Bourbon Regions


Small producers on the border of Minas Gerais and Espirito Santo have been surprising the market, specially with their coffees late and selectively picked.

  • Harvest Period

    August to November

  • Altitude

    900m to 1400m

  • Process

    Honey and washed

  • Varieties

    Yellow & Red Catuaí and Catucaí, Yellow Bourbon and Caturra

The third highest peak in Brazil located in the Caparaó National Park, which comprise a beautiful landscape that crowns the view of several coffee farms.

A privileged view with privileged coffee. Majestic mountains covered by native forests, waterfalls, unique fauna and flora make the region of Caparaó one of the most visited area by people who love hiking and climbing.

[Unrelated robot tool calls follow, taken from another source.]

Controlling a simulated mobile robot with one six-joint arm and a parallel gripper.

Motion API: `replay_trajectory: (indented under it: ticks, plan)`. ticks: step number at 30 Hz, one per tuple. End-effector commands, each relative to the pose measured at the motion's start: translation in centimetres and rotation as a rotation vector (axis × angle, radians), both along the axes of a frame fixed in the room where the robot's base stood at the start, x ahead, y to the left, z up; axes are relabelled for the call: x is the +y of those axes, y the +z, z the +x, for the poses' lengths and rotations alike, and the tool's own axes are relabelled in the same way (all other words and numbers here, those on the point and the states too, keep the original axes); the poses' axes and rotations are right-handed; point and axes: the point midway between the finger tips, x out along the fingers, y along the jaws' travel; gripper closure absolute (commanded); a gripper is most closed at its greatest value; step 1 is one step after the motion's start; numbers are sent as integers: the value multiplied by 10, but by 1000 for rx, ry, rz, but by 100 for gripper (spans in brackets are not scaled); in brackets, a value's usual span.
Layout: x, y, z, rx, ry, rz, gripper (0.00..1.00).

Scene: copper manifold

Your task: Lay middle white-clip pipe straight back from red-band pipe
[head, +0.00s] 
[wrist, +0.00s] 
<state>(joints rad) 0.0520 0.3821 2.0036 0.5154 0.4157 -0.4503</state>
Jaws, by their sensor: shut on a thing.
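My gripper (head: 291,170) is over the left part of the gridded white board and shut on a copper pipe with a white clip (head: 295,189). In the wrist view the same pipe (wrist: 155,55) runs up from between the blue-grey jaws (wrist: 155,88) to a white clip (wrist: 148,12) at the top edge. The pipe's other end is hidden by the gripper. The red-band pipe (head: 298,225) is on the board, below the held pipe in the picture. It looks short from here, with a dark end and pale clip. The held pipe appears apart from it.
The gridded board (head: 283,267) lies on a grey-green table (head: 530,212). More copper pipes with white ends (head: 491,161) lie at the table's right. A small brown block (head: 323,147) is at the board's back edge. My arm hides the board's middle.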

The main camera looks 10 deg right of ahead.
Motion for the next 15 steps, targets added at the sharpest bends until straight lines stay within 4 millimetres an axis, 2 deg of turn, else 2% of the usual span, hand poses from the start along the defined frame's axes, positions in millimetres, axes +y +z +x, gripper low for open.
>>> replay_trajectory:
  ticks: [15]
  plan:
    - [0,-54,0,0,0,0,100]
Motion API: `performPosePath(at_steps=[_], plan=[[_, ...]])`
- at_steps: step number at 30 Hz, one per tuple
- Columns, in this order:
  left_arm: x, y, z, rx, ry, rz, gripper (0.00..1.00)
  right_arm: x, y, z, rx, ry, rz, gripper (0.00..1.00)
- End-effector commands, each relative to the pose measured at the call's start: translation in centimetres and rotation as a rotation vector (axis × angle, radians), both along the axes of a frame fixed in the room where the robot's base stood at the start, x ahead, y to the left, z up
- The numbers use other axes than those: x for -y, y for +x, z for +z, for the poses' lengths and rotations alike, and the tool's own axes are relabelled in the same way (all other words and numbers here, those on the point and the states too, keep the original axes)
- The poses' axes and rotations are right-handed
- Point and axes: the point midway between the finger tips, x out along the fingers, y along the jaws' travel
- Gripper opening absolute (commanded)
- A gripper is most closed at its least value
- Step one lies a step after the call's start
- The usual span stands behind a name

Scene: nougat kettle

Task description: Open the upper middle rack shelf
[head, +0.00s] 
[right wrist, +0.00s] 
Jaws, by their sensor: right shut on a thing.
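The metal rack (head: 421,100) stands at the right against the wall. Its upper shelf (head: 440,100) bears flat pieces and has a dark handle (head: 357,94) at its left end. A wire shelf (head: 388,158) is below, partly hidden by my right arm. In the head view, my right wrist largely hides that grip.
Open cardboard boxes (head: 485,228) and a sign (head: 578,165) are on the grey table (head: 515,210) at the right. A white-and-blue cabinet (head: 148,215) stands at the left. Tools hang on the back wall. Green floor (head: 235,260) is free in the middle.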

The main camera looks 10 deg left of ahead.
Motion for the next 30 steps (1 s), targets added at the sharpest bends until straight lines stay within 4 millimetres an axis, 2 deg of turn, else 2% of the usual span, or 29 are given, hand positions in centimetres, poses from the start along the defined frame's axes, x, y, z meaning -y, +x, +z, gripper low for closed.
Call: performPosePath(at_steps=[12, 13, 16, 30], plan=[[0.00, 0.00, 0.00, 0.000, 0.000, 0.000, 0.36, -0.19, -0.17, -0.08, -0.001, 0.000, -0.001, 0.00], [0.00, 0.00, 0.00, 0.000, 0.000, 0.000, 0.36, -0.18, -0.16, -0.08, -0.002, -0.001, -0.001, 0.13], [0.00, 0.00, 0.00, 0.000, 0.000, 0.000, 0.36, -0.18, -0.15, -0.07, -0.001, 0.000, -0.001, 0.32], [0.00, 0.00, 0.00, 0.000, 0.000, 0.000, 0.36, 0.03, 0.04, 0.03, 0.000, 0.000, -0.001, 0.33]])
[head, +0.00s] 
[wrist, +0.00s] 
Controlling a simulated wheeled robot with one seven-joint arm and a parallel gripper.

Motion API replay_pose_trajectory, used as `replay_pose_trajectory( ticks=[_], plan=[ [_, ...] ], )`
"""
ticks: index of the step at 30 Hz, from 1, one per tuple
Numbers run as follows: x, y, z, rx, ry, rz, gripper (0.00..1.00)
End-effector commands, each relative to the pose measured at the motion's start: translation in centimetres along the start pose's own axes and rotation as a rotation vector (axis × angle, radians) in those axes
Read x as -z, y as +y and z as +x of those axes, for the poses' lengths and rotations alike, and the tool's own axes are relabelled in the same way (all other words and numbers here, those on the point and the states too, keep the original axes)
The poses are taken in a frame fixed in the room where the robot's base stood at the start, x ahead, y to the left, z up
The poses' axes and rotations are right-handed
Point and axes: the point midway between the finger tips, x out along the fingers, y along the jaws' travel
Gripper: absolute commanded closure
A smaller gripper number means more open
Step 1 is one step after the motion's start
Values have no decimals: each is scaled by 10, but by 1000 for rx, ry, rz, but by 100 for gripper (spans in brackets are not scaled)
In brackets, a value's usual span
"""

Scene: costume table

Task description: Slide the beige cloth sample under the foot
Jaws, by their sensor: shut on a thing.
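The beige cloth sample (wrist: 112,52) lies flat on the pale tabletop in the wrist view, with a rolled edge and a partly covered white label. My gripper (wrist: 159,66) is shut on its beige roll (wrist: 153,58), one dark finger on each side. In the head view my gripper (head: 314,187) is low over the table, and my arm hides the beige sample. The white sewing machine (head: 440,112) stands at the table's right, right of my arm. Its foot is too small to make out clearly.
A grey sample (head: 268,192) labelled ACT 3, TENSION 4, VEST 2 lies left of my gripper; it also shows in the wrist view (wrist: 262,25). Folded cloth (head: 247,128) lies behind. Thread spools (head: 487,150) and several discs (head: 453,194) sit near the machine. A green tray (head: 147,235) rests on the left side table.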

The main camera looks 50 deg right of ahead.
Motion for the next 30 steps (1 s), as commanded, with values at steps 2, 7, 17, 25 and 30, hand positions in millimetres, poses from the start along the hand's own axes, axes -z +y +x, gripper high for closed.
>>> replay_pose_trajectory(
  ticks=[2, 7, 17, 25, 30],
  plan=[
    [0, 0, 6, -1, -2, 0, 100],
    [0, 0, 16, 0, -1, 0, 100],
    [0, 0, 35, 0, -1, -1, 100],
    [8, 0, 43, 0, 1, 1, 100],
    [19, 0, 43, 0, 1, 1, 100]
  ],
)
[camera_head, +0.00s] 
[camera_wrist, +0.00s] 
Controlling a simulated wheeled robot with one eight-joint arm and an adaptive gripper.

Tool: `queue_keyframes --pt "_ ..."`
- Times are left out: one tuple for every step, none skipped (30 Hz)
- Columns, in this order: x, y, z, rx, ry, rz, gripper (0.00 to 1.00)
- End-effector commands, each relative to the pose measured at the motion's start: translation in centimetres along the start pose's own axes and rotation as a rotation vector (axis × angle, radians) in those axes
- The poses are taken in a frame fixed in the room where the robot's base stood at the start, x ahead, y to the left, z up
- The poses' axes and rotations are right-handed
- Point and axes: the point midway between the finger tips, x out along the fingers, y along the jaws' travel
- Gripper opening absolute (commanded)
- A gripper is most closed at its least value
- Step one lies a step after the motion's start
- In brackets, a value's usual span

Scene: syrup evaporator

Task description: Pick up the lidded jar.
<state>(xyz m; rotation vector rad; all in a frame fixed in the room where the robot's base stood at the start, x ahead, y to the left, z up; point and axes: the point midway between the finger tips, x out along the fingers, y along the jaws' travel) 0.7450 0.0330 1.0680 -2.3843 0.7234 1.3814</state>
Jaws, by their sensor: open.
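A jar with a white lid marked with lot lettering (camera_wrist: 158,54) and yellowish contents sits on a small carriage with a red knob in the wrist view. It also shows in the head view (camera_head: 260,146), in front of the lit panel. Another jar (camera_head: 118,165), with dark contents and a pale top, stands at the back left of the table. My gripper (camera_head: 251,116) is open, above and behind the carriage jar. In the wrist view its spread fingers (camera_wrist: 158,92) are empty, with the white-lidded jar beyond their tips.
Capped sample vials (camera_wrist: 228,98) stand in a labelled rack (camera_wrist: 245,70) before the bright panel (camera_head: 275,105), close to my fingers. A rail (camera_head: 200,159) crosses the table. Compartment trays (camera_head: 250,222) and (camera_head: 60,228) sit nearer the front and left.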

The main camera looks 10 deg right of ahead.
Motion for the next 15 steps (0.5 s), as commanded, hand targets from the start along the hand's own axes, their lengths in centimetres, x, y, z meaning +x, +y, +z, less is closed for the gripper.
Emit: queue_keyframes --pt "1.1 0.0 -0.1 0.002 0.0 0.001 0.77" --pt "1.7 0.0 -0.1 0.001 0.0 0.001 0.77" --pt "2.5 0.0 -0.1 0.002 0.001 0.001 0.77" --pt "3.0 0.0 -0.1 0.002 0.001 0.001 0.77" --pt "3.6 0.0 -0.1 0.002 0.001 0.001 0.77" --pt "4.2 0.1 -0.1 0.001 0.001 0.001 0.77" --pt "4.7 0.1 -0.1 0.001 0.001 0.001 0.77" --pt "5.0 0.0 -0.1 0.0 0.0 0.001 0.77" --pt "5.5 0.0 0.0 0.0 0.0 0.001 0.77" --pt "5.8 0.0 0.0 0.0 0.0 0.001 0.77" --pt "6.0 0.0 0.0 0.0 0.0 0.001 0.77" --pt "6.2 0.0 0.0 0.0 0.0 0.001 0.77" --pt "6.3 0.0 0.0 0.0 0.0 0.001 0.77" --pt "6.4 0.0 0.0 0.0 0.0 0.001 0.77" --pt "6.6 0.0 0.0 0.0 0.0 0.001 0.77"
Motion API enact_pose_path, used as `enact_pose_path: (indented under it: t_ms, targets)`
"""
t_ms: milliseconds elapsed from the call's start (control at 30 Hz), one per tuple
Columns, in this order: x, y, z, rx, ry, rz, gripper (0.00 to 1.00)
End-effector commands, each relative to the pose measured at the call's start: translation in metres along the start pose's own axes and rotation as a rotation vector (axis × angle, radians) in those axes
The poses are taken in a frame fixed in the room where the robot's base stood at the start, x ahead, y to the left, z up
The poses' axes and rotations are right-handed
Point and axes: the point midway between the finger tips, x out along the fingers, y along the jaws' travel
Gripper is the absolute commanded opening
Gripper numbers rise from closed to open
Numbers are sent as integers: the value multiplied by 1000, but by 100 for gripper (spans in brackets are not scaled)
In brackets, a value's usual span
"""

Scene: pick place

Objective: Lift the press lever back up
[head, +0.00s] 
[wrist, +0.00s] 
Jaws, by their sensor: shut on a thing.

The interest of Bourbon Specialty Coffees, however, is focused on great coffee blooming from this natural paradise. Located on the frontier of the states of Espírito Santo and Minas Gerais, this region attracted attention when producers started betting on specialty coffee not long ago.

In the past, the farmer’s weakest point was concentrated on the post-harvesting processing, which compromised the quality severely. This reality changed when mild climate allied with technological evolution drastically improved their artisanal processes. Based on family farming, most of these producers do manual picking. As soon as the processes were enhanced, beautiful coffees started to enchant various palates around the world.

When specialty coffee profit news spread all over Caparaó region, quality became a priority and it was at this time that Bourbon started its operations there in 2012. Nowadays, an average of 250 producers (small, medium and large) work closely with Bourbon’s team as partners; crop after crop.

Washed, natural and pulped natural cherries are usually dried on concrete patios. There are some, however, that invested in African beds, mechanical dryers and in greenhouses in colder areas. It is important to mention that some producers are investing in fermentation techniques and seeing great results.

With remarkable coffees, local producers in 15 cities decided to invest in a Geographic Indication project. Developed and managed by professor Joao B. Pavesio, it aims to enrich the region. With altitudes from 600 meters to 1,500 meters, the mountains offer a “terroir belt” where coffee plants find perfect conditions to develop.

The Pico da Bandeira (or Bandeira Peak) with its altitude of 2,892 meters and five other high mountains in the Caparaó National Park are the guardians of this coffee region. With temperatures between 19ºC and 22ºC during the year the climate is classified as high-altitude tropical with hot weather in February and cold in July. Intense rains wash these mountains from November until January and it can reach a volume of 1,000mm per year.

What you should know about this region:

The first inhabitants of these lands were the Carajás tribe. In 1928, Mr. Francisco Valério bought some lands and the absence of people in this region attracted lots of families to raise their cattle. Historical documents record that Caparaó had 600 inhabitants in 1948, most of whom were German immigrants living in 80 houses.

The Caparaó Guerrilha is another curious fact of these peaceful mountains. In 1967, the first armed group started an offensive move against the military regime that reigned in Brazil from 1964 to 1985. A group of 10 thousand soldiers were sent to the region in order to “control” and suppress the revolutionary movement.